Жреческое сословие языческой Руси, помимо своих повседневных ритуальных дел (моления, заклинания, принесение жертв, предсказания и т. п.), закрепляло свой авторитет многообразным творчеством. Воскрешались древние мифы и очень давние мифо-эпические сказании о божественном кузнеце, о победе над Змеем, о золотом царстве Царя-Солнца и т. д.

В своем повороте к прошлому языческие идеологи обратились не только к "Трояновым векам" (хотя сказания о них дожили до XII в.), а к еще более раннему скифо-сколотскому периоду VII - IV вв. до н. э., когда впервые ощутилось рождение из недр первобытности новых элементов, связанных с появлением племенного всадничества, постройкой крепостей, выдвижением общеплеменных вождей и жрецов или вождей-жрецов. Волхвы создавали новый пантеон языческих богов, воскрешая сколотские божества с их иранозвучащими именами, и вместе с тем создавали религиозный противовес христианству, так как в новом подборе богов был и свой бог-отец и свой бог-сын и свой двойник женского божества плодородия.

Волхвы заботились и о религиозном искусстве, продумывая внешний облик идолов, композицию их размещения, символику орнаментальных элементов.

Турий рог из Черной Могилы, изготовленный примерно в княжение Игоря или Святослава, свидетельствует о полном овладении волхвами искусством иносказательного повествования, выраженного в зрительных образах.

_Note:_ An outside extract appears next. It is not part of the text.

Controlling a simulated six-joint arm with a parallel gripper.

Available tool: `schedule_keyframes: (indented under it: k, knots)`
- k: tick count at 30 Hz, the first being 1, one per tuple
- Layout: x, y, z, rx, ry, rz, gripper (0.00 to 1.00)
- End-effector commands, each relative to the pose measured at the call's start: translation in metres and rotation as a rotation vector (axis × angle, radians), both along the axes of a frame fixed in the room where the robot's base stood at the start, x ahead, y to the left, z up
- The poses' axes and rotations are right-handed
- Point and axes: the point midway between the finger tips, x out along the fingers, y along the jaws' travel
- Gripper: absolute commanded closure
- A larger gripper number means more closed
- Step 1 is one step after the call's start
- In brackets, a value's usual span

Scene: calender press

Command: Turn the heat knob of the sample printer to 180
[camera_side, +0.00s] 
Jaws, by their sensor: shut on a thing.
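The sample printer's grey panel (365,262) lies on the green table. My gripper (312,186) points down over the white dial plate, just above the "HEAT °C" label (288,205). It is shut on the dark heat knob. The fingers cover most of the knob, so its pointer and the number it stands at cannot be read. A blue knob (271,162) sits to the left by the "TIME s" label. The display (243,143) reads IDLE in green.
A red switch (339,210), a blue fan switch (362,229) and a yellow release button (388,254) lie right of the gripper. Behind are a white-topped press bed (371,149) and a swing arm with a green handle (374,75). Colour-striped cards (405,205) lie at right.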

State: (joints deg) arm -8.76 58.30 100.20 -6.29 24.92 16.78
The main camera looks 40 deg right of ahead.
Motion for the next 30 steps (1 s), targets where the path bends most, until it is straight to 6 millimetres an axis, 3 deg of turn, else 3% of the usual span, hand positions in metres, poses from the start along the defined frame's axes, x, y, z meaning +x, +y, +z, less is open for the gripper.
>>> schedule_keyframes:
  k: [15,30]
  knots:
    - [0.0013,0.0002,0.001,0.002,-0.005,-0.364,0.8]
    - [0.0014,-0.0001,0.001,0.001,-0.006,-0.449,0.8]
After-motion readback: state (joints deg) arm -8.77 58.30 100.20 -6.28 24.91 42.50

Волхвы сочиняли "кощюны" для устного исполнения и писали литературные произведения, занося их в летописи. По всей вероятности, волхвы, чародеи, кощунники, баесловы, хранильники и другие разряды языческого духовенства деревни, города и княжеского двора были весьма многочисленны, и все это "сословие" было, вероятно, многоступенчатым. Верховного жреца, государственного "руководителя религиозной жизни" страны мы должны представлять себе похожим на летописного Добрыню, брата матери Владимира Святославича. Брат ключницы княгини Ольги, Добрыня, вышел из дворцовых министериалов. Былина говорит о нем так:

Да три года жил Добрынюшка да конюхом,

Да три года жил Добрынюшка придверничком,

Да три года жил Добрынюшка де ключником

Ключником, Добрынюшка, замочником

Золотой-де казны да жил учетчиком,

На десят-от год тут сдумал ехать во чисто-поле 105.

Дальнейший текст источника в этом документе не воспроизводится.